Stated task → Reproduce the section of the listing that begins at the line containing "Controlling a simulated" and finishes at the line containing "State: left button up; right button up". Include both end lines and nothing beyond them.
[Start]
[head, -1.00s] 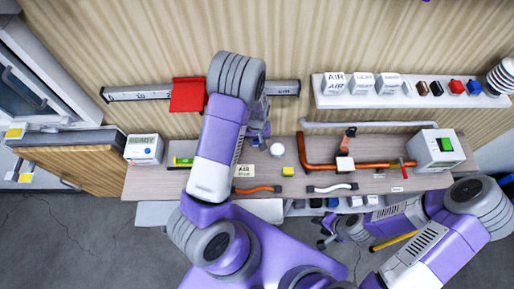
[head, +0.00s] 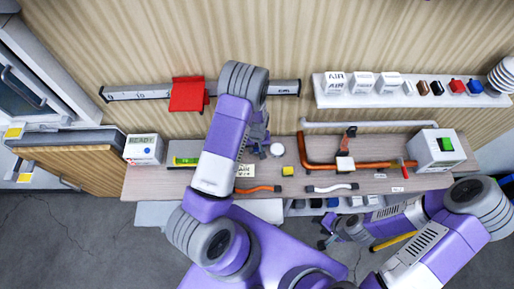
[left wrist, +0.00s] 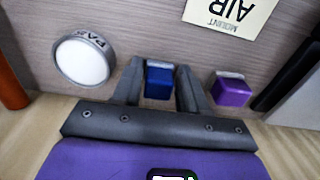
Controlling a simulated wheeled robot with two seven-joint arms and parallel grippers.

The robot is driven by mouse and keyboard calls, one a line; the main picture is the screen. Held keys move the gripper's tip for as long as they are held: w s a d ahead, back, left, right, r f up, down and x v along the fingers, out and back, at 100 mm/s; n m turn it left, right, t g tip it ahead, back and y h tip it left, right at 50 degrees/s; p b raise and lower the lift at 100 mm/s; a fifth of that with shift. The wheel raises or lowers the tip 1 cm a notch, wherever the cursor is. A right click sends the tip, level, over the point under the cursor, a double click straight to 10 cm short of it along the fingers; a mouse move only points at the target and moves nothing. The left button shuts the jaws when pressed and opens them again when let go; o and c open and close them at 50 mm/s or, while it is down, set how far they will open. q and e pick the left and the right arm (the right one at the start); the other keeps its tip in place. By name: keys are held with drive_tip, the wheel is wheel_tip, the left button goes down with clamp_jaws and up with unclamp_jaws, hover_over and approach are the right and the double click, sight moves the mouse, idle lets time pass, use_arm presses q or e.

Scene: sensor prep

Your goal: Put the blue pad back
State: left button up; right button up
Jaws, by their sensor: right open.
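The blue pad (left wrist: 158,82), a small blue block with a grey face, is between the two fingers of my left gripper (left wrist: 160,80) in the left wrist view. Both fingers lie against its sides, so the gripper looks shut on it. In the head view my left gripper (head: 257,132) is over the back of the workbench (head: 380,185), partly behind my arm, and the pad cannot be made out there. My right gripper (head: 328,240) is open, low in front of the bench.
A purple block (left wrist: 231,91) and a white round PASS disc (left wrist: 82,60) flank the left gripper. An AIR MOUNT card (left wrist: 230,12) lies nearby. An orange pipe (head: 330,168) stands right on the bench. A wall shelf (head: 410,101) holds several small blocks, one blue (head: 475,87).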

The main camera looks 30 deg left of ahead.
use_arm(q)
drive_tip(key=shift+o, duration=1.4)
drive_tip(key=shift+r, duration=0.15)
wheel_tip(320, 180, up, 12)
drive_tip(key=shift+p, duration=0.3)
[End]
[Start]
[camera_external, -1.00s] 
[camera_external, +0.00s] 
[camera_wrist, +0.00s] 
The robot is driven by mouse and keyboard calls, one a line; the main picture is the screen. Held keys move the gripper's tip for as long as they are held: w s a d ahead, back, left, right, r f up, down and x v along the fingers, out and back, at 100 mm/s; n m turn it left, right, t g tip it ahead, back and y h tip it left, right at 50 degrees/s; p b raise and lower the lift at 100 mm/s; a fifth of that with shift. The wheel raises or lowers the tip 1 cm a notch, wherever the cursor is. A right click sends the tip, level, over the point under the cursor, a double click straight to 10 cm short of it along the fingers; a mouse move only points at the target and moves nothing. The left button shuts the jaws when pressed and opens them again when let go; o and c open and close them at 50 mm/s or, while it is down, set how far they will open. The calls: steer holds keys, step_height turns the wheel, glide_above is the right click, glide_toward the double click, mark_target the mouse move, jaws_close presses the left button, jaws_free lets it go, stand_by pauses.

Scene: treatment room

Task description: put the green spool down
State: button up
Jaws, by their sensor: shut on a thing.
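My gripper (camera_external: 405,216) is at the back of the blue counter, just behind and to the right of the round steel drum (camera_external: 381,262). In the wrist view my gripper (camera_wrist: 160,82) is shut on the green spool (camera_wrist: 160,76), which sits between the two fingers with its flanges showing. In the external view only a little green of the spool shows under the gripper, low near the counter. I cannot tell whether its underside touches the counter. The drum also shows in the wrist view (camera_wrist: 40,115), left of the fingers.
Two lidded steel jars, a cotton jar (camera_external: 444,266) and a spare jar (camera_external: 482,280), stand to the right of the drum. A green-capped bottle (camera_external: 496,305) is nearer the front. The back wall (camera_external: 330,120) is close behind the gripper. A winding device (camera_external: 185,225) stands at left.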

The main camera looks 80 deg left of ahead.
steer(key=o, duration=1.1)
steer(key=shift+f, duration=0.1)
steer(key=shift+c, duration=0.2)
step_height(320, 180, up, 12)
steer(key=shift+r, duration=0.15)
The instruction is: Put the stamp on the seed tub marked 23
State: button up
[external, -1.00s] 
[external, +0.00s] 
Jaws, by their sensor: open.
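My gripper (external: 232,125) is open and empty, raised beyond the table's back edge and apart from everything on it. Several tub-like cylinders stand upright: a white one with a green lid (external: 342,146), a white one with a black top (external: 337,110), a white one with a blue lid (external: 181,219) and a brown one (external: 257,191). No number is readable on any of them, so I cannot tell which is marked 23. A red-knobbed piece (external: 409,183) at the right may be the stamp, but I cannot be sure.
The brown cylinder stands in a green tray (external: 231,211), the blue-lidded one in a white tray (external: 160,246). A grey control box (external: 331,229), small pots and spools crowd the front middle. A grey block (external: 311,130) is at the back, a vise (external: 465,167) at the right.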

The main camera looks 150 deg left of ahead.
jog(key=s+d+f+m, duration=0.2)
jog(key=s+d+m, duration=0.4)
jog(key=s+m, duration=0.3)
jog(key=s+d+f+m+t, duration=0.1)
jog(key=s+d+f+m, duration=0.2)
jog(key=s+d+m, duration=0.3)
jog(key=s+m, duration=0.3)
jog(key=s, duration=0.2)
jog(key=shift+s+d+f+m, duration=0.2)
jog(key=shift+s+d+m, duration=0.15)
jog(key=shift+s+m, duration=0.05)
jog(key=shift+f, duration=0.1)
[End]
Answer for the task →
Controlling a simulated wheeled robot with two seven-joint arms and parallel grippers.

The robot is driven by mouse and keyboard calls, one a line; the main picture is the screen. Held keys move the gripper's tip for as long as they are held: w s a d ahead, back, left, right, r f up, down and x v along the fingers, out and back, at 100 mm/s; n m turn it left, right, t g tip it ahead, back and y h tip it left, right at 50 degrees/s; p b raise and lower the lift at 100 mm/s; a fifth of that with shift. The wheel raises or lowers the tip 1 cm a notch, wherever the cursor is. A right click sends the tip, level, over the point under the cursor, a double click straight to 10 cm short of it along the fingers; a mouse move only points at the target and moves nothing. The left button shuts the jaws when pressed and opens them again when let go; o and c open and close them at 50 mm/s or, while it is down, set how far they will open. q and e pick the left and the right arm (the right one at the start); the other keeps its tip in place. By name: keys are held with drive_tip, the wheel is wheel_tip, the left button goes down with clamp_jaws and up with unclamp_jaws, hover_over and approach are the right and the double click, sight moves the mouse, idle lets time pass, use_arm presses q or e.

Scene: sensor prep

Your goal: Put the blue pad back
State: left button up; right button up

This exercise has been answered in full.